JP: Como era o nome dela?

RD: Maria Simplícia. E ela, de 1887 ou 86,[1] mas nós já temos a história contada todinha dela. Aí enterram os índios e continuaram desbravando aqui no rumo do [rio] Uruçuí-preto, quando foi morar no Sangue foi andando e terminou ela tendo essa parte, essa família, porque não é muito essa família. Essa família dele [Sebastião] aqui é muita pouca aqui em Uruçuí, não é muito grande não, por parte na Maria Simplícia, estamos até brigando na justiça pra tenta resgatar uma parte da terra, só que como eles são muito pobres e como a gente sabe toda vida o rico é quem domina né. Então, es meio difícil né, mas vale a pena brigar, tem disso não, hoje em dia os direitos têm várias saídas, embora a gente não consiga, têm. E daí, quando terminou o massacre, o riacho já era Sangue, aí batizaram riacho do Sangue. Ainda hoje lá quando chove a terra fica vermelha. A lenda lá, que os moradores contam, que os pais dela moram lá, quando chove as primeiras águas a terra fica vermelha.

JP: Vocês já chegaram a ver essa terra vermelha?

RD: Não, que nós nunca fomos lá, mas lá lá, Sangue Velho. Sangue Velho é a aldeia, tem o cemitério e o riacho.

JP: O Sangue Velho tem gente que mora ainda?

RD: Não tem não.

JP: Mas o espaço lá né?

RD: .

JP: Como essas histórias sobreviveram? Quando vocês eram crianças isso era contado pra vocês?

RD: Era.

S: Era sim.

RD: Meu bisavô, o “véi” Delmiro, que era do mesmo tempo desse massacre, o Delmiro foi criado dentro dessas senzalas e foi contando, e não tinha história naquela época e passava… e como eu sabia, nas demarcações das serras pra não dormir muito cedo, aí contava uma história, contava outra, meu pai sempre contava essas histórias antes de dormir.
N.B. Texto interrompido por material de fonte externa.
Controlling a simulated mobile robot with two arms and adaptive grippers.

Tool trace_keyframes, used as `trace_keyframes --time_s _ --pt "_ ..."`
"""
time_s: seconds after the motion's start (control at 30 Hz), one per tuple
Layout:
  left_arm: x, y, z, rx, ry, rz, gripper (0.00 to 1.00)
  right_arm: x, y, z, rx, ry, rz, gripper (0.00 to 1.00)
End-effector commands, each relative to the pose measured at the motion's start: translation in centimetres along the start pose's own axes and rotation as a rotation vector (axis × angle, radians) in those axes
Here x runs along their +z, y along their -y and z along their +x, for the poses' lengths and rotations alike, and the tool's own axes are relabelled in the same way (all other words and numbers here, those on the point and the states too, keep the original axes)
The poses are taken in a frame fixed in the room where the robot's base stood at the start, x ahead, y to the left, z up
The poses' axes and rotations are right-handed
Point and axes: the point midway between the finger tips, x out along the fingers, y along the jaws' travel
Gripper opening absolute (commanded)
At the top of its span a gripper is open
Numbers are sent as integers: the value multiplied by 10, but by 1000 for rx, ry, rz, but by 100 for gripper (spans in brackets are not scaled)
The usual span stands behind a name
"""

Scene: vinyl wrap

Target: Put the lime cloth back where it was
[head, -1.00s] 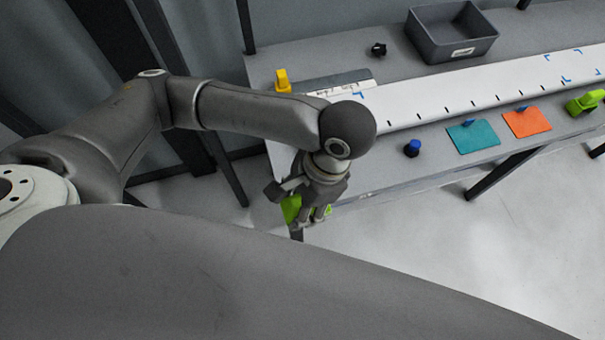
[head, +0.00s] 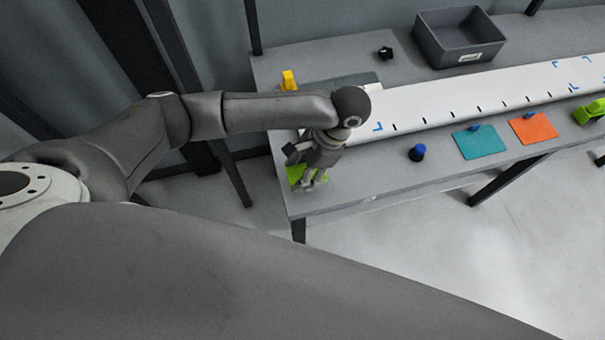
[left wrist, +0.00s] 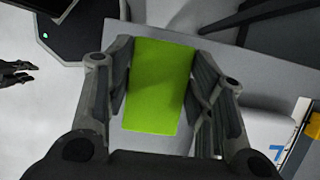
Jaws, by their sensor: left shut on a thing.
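My left gripper (head: 312,180) is shut on the lime cloth (head: 296,172), over the near left corner of the table (head: 390,180). In the left wrist view, the lime cloth (left wrist: 158,85) is a flat bright green rectangle between the two fingers. Whether it touches the tabletop is unclear. In the head view the gripper hides part of it. A dark gripper (left wrist: 18,73), seemingly my right one, shows small at the left edge of the left wrist view; its jaw state is unclear.
A teal cloth (head: 477,145) and an orange cloth (head: 535,128) lie along the table's front edge, right of a blue-topped black knob (head: 417,153). A long white strip (head: 455,107) runs behind. A grey bin (head: 459,47), a yellow object (head: 289,80) and a green tool (head: 590,112) also stand there.

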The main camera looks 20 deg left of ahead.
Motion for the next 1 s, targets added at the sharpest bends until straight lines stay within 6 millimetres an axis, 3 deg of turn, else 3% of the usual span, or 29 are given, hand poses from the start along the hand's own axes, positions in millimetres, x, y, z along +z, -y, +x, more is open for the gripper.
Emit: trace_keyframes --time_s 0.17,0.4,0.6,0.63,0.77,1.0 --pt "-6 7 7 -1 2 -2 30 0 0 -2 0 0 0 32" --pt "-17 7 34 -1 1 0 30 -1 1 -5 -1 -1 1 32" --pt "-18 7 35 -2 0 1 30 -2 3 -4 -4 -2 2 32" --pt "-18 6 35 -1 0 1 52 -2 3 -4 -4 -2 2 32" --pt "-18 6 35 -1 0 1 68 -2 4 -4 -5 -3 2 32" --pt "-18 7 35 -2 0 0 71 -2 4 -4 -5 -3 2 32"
Como tem a quem fez a estrada de Irapuá a Uruçuí, que hoje é bicho no burro, ali foi meu avô.

JP: Seu avô que já começou?

RD: É. Ele, meu pai, é, meu avô, nós tínhamos um dom […]. Nós temos um espírito de caboclo. Que acompanha, né. E por essa razão a gente ficou muito ligado a esse negócio de demarcação de terra.
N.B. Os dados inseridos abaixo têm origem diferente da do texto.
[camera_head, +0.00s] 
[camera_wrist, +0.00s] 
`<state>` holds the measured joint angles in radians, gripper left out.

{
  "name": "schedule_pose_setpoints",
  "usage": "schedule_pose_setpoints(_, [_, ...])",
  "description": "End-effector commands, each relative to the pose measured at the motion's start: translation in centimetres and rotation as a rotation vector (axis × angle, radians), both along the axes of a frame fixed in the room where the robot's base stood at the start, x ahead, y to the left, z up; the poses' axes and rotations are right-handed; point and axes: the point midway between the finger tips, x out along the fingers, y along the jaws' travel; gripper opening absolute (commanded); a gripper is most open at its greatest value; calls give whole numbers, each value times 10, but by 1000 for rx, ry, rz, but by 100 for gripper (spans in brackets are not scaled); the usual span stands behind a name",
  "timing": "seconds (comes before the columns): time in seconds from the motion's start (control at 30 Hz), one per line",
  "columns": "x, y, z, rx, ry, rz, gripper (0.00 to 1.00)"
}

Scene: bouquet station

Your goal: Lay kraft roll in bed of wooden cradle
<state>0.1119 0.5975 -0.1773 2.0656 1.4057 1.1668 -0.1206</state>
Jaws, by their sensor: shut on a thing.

JP: Quantas pessoas de lá são descendentes dessa índia? Ela seria sua bisavó?

RD: Ela é bisavó.

JP: Tem muitos descendentes dela lá no Sangue?

RD: Tem aqui e tem no Sangue.

S: No Sangue não tem muito não, mas aqui tem muito, aqui no Uruçuí.
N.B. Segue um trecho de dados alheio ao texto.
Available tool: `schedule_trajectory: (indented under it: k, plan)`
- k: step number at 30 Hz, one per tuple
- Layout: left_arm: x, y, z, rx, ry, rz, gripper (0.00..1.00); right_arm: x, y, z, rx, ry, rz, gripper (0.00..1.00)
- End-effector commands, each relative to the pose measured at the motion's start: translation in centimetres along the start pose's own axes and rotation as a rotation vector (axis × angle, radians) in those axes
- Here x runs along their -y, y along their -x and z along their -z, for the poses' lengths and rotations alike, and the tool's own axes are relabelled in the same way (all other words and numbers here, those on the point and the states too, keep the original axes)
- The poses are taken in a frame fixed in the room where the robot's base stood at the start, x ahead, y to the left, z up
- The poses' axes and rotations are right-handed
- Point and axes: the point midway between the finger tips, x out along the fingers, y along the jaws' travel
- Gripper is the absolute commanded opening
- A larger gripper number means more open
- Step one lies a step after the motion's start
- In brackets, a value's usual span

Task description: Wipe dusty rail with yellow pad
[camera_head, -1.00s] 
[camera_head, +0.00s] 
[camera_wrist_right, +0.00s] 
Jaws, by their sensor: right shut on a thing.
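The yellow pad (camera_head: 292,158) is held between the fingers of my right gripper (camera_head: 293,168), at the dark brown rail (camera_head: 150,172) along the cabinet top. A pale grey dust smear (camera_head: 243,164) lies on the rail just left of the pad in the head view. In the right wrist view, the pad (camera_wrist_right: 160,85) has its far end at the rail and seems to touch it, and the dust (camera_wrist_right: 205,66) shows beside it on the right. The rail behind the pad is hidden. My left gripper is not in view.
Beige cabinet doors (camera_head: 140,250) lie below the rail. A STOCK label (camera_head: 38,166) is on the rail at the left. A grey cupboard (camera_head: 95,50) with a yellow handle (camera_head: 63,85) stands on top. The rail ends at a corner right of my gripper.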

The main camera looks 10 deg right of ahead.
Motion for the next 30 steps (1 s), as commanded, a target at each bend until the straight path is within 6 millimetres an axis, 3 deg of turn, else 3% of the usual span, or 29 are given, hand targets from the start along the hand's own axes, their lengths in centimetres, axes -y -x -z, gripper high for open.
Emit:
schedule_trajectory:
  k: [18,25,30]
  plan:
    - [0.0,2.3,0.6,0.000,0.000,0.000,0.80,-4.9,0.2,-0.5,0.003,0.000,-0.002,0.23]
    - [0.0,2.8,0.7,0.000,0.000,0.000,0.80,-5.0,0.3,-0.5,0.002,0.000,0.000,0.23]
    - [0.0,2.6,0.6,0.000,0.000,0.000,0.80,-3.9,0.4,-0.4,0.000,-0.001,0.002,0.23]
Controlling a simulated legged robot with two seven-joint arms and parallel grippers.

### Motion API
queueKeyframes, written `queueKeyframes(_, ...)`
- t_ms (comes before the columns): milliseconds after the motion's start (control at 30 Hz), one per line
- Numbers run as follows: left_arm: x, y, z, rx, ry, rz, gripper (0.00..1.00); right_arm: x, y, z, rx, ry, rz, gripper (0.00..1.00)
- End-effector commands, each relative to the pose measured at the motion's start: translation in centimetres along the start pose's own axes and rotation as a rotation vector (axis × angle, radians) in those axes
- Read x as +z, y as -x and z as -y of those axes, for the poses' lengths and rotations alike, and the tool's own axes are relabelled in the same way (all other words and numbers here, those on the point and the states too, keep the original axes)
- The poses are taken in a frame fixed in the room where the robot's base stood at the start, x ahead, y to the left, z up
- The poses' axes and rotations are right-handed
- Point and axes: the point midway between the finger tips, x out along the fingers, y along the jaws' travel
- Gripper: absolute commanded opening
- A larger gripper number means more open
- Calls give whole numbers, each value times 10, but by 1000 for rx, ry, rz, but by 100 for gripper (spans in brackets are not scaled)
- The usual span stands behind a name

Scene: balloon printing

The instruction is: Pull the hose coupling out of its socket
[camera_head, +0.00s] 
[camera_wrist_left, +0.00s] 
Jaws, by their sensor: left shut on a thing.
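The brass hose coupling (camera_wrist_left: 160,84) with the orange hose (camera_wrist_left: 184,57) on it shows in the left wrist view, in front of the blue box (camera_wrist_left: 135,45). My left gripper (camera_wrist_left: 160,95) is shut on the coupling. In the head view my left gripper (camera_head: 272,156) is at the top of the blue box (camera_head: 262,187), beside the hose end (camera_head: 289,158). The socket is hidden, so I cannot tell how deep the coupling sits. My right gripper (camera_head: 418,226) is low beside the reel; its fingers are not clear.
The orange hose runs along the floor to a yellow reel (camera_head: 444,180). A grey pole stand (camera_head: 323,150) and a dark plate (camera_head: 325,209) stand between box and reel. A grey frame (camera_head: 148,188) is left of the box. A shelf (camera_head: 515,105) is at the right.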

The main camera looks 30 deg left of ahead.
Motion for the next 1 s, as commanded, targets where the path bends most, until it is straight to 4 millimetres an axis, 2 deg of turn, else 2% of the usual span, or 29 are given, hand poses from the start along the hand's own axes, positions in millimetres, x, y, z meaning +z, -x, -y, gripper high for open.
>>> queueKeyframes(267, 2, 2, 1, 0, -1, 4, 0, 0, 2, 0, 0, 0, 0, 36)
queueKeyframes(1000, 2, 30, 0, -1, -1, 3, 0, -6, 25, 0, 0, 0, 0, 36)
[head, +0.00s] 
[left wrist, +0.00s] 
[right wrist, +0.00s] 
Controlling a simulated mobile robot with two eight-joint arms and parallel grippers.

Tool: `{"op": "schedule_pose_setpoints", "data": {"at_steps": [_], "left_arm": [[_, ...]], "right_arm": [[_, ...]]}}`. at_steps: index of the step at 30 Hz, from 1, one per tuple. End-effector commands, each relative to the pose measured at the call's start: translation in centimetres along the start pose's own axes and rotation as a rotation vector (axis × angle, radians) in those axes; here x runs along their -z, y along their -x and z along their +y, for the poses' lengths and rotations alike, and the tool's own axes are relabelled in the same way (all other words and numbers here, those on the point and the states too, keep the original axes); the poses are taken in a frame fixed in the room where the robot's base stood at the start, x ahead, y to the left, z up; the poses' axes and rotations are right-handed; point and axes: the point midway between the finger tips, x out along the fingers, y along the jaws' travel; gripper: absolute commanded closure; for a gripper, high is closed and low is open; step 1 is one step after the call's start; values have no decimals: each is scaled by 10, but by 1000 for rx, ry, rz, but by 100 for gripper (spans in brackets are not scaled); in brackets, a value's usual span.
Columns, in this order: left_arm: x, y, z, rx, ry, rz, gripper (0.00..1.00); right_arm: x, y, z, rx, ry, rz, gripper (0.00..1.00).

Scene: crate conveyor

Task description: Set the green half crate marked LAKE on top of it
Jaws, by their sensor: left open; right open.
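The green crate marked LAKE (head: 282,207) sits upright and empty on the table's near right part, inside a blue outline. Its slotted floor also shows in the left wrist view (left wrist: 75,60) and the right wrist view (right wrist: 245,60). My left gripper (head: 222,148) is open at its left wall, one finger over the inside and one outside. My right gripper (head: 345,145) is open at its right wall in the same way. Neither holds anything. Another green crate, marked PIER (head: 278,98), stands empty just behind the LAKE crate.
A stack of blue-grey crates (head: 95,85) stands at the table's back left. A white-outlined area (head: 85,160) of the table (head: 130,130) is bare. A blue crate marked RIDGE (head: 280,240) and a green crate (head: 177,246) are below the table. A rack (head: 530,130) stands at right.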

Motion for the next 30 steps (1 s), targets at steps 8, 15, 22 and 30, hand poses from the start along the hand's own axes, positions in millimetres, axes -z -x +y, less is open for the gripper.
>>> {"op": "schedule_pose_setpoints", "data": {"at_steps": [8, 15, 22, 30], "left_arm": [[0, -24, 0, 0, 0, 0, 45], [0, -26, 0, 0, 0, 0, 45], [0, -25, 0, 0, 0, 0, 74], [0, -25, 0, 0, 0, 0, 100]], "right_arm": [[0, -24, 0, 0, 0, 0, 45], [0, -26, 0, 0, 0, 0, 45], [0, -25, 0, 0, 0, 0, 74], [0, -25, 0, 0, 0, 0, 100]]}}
RD: É porque no Sangue o povo foi expulso.

S: O povo foi expulso da terra lá, porque a terra lá toda vida foram deles lá e chegaram o pessoal lá, e foram tomando.

RD: O [antigo] prefeito.

S: O [antigo] prefeito. O problema dessa cidade aqui, o problema de Uruçuí, você quer saber o que é? É porque antigamente aqui ninguém tinha valor. Entendeu? Gente pobre aqui não tinha valor. Quem tinha valor aqui era uma família de gente rico aqui, entendeu? Era uma família de gente rica, aqui você não podia… se você cuspisse naquela parede ali sem autorização deles você ia preso. Por que aqui eles mandavam na igreja, entendeu? Eles mandavam na igreja, mandavam no fórum, mandavam no cartório, mandavam na delegacia, mandavam na prefeitura, em tudo era família de “Coelho” que mandava aqui. Quem era o outro que mandava aqui? Aqui ainda tem gente que pergunta assim: vocês não entraram na justiça antes por causa dessa terra por quê? Eu digo: entrar na justiça como? No Estado, você já deve ter ouvido falar no Bastião Leal, num já? Quem mandava no Estado era o Bastião Leal, então o Bastião Leal era da família de “Coelho”. Aqui quem mandava no município era a família de “Coelho”. Num era eles que mandavam? Aqui qualquer coisa que você fizesse aqui eles mandavam lhe dá uma surra, como teve muita gente que eu presenciei apanhar lá na fazendo do Ribamar Coelho. Teve um cara lá, só por que ele empurrou o Zé Almir, que é o sobrinho do Ribamar Coelho, o Ribamar Coelho pegou e surrou, por que eu estava presente, eu era menino nesse tempo, mas eu era menino grande, e vi que surrou, amarrou, jogou dentro de uma caminhonete e trouxe para cá, porque o cara não era daqui, entendeu? Olha aqui no Uruçuí, tem uns quinze anos, por aí assim, é que tendo uma, entendeu? As pessoas estão tendo uma liberdade. Mais para trás ninguém tinha liberdade, de nada, você não tinha liberdade nem de falar, a não ser que você fosse do lado deles, para falar a língua deles. A realidade aqui de Uruçuí é essa. Quem foi que vendeu o “” no sitio de Uruçuí? Quem foi que vendeu? Mas pode dizer, foi eu? O problema é que as pessoas não têm coragem de falar, entendeu? Agora aí nós estamos brigando por um pedacinho de terra desse tamanho e um maior rolo.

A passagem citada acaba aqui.